Challenge
Output all the data exactly. Pictures do not belong in the copy.

Material provided
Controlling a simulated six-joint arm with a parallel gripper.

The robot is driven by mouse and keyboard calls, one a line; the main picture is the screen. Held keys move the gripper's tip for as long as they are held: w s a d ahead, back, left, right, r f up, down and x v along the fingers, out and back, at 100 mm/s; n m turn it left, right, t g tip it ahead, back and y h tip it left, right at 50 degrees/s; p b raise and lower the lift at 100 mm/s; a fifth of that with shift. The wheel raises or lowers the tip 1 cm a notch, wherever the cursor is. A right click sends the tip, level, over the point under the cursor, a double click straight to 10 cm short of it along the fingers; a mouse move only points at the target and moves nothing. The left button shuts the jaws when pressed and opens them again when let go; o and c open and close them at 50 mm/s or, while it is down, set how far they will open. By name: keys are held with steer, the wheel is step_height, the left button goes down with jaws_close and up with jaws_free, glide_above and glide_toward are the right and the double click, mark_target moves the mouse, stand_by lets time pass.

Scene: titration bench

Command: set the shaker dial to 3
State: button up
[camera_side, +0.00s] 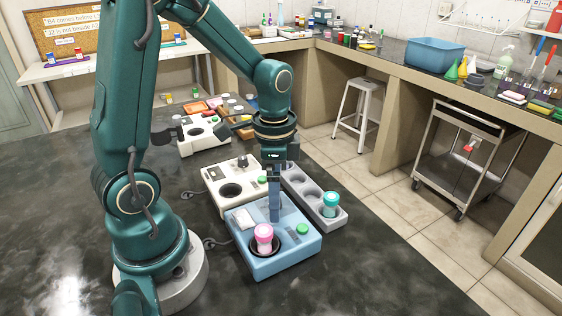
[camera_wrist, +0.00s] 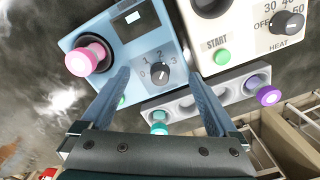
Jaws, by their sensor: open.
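The blue shaker (camera_side: 272,262) sits on the dark bench, with a pink-capped vial (camera_side: 264,236) in its round well and a green button (camera_side: 302,229). In the wrist view, its dark dial (camera_wrist: 159,73) has marks from 0 to 3 around it. I cannot tell for certain which mark the pointer faces. My gripper (camera_side: 275,217) points straight down over the shaker and hides the dial in the side view. In the wrist view my gripper (camera_wrist: 158,76) is open, with one finger to each side of the dial. Contact with it cannot be made out.
A white heater (camera_side: 213,178) with a START button and a HEAT dial (camera_wrist: 287,22) stands close beside the shaker. A grey rack (camera_side: 300,186) holding a teal-capped vial (camera_side: 330,203) stands along the other side. The bench in front of the shaker is clear.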

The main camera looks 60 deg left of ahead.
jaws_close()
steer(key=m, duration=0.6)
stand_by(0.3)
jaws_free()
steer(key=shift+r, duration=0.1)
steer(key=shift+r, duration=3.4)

Response to the exercise
Controlling a simulated six-joint arm with a parallel gripper.

The robot is driven by mouse and keyboard calls, one a line; the main picture is the screen. Held keys move the gripper's tip for as long as they are held: w s a d ahead, back, left, right, r f up, down and x v along the fingers, out and back, at 100 mm/s; n m turn it left, right, t g tip it ahead, back and y h tip it left, right at 50 degrees/s; p b raise and lower the lift at 100 mm/s; a fifth of that with shift. The wheel raises or lowers the tip 1 cm a notch, wherever the cursor is. A right click sends the tip, level, over the point under the cursor, a double click straight to 10 cm short of it along the fingers; a mouse move only points at the target and moves nothing. The left button shuts the jaws when pressed and opens them again when let go; o and c open and close them at 50 mm/s or, while it is down, set how far they will open. By name: keys are held with steer, the wheel is step_height, the left button goes down with jaws_close and up with jaws_free, glide_above and glide_toward are the right and the double click, mark_target moves the mouse, stand_by lets time pass.

Scene: titration bench

Command: set the shaker dial to 3
State: button up
[camera_side, +0.00s] 
[camera_wrist, +0.00s] 
Jaws, by their sensor: open.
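The blue shaker (camera_side: 272,262) sits on the dark bench, with a pink-capped vial (camera_side: 264,236) in its round well and a green button (camera_side: 302,229). In the wrist view, its dark dial (camera_wrist: 159,73) has marks from 0 to 3 around it. I cannot tell for certain which mark the pointer faces. My gripper (camera_side: 275,217) points straight down over the shaker and hides the dial in the side view. In the wrist view my gripper (camera_wrist: 158,76) is open, with one finger to each side of the dial. Contact with it cannot be made out.
A white heater (camera_side: 213,178) with a START button and a HEAT dial (camera_wrist: 287,22) stands close beside the shaker. A grey rack (camera_side: 300,186) holding a teal-capped vial (camera_side: 330,203) stands along the other side. The bench in front of the shaker is clear.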

The main camera looks 60 deg left of ahead.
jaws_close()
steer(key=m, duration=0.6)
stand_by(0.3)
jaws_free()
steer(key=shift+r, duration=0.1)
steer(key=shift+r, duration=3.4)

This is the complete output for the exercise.